Nancy K Schlossberg Ed.D.
Bias

How Age Biased Are You?

We're all biased about our own aging.

I have been part of a group that is trying to establish a national institute which we are tentatively calling the Institute of the Ages. Some community leaders have commented that people don't want to be part of something that suggests aging. That led me to conclude that age bias is alive and well. There are two aspects of age bias. The first is our own bias about aging-the messages we give ourselves, the assumptions we have about aging. The second are the messages we receive from society at large.

I will start with my own age bias. At a party, a convertible with the top down arrived. My first thought was how nice to be going to a party with younger people. I soon realized that the driver was a man who lives at the retirement community, Plymouth Harbor, with others in the car from the same place. I was startled. Is that the image I have of an 85-year-old man and if he is so "with it" why is he in Plymouth Harbor? My thought process reflected my bias about aging-that if you are in a retirement community you would not be in a convertible-especially in the back seat. I was doing what we do all the time-we categorize people by age. We categorize teen-agers, middle agers, baby boomers and older people. But you and I know the reality-that there is more heterogeneity as people age, not less.
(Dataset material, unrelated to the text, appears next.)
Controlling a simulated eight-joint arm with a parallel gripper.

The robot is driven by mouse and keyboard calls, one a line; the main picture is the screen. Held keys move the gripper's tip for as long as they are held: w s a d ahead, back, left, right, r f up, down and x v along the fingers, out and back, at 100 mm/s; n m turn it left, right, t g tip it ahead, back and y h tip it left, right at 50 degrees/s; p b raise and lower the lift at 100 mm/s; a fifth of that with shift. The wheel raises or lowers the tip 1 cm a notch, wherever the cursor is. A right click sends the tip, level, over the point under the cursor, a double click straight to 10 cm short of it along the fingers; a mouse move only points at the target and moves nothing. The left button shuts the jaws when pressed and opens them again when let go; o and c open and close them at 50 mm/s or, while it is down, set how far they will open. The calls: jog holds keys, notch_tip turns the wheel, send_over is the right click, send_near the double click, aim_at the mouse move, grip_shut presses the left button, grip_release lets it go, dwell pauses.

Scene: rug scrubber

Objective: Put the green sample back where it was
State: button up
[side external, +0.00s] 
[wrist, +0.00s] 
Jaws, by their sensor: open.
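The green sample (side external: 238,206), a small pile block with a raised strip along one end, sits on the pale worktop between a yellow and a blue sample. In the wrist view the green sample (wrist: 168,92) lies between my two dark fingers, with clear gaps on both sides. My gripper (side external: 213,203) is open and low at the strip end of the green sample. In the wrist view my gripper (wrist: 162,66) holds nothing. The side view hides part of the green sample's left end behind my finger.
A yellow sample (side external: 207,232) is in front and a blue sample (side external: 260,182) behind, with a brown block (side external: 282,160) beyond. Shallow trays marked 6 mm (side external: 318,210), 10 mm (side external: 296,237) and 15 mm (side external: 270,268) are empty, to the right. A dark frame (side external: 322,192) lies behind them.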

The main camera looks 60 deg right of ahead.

Nancy Perry Graham, an editor of AARP The Magazine wrote in the January 2010 issue: "Just listen to the late-night comics. Scarcely an evening goes by that David Letterman...doesn't mock a certain 73-year-old politician with lines such as ‘During the presidential campaign, Sarah [Palin] had to cut up John McCain's meat for him.' Recently Jimmy Fallon (granted, a youngster, at 35) announced that the family of a 70-year-old man who had run his 163rd marathon would celebrate by ‘taking him out to a five-star emergency room.'" Similarly, many birthday cards for those over fifty have negative comments about aging like, "It's all downhill after 40."
These cards and comics are merely the tip of the iceberg. We are bombarded with messages that older people have less-less energy, less opportunities, less sex, less money. Except for wrinkles it is all about less. Nancy Signorielli, Professor in the Communication Department at the University of Delaware, studied the under-representation of elderly characters on prime-time network. She concluded that "Television celebrates youth while it neglects and negates the elderly...and [while] television's messages about young adulthood are particularly vibrant and interesting, messages about middle and old age present a very different scenario because there are so few vibrant and interesting role models."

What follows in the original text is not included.